EXERCISE
Using the listing below, report all lines holding the word "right".

______________________________

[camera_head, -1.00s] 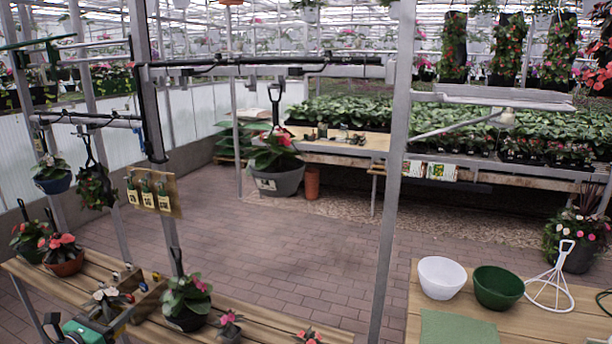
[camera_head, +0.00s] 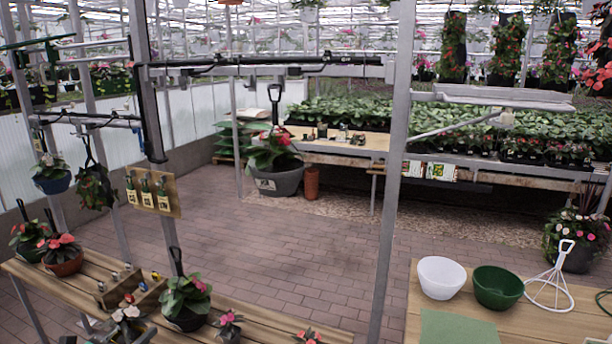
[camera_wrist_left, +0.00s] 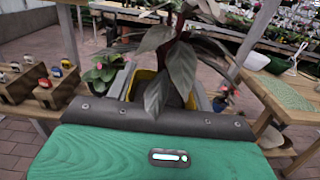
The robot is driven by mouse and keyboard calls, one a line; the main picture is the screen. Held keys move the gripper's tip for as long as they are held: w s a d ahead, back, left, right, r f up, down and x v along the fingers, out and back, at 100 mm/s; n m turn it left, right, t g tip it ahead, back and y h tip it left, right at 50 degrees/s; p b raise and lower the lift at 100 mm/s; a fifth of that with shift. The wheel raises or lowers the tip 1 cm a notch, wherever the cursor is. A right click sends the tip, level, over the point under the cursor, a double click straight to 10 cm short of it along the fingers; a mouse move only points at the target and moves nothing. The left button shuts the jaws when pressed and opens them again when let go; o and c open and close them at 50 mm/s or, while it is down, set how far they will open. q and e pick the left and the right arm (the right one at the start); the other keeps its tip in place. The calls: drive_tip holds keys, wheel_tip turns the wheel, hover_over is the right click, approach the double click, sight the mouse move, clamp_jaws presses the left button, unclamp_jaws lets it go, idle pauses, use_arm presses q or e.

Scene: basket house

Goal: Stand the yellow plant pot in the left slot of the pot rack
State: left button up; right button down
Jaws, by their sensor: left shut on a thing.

______________________________

RESPONSE
The robot is driven by mouse and keyboard calls, one a line; the main picture is the screen. Held keys move the gripper's tip for as long as they are held: w s a d ahead, back, left, right, r f up, down and x v along the fingers, out and back, at 100 mm/s; n m turn it left, right, t g tip it ahead, back and y h tip it left, right at 50 degrees/s; p b raise and lower the lift at 100 mm/s; a fifth of that with shift. The wheel raises or lowers the tip 1 cm a notch, wherever the cursor is. A right click sends the tip, level, over the point under the cursor, a double click straight to 10 cm short of it along the fingers; a mouse move only points at the target and moves nothing. The left button shuts the jaws when pressed and opens them again when let go; o and c open and close them at 50 mm/s or, while it is down, set how far they will open. q and e pick the left and the right arm (the right one at the start); the other keeps its tip in place. The calls: drive_tip holds keys, wheel_tip turns the wheel, hover_over is the right click, approach the double click, sight the mouse move, clamp_jaws presses the left button, unclamp_jaws lets it go, idle pauses, use_arm presses q or e.
State: left button up; right button down

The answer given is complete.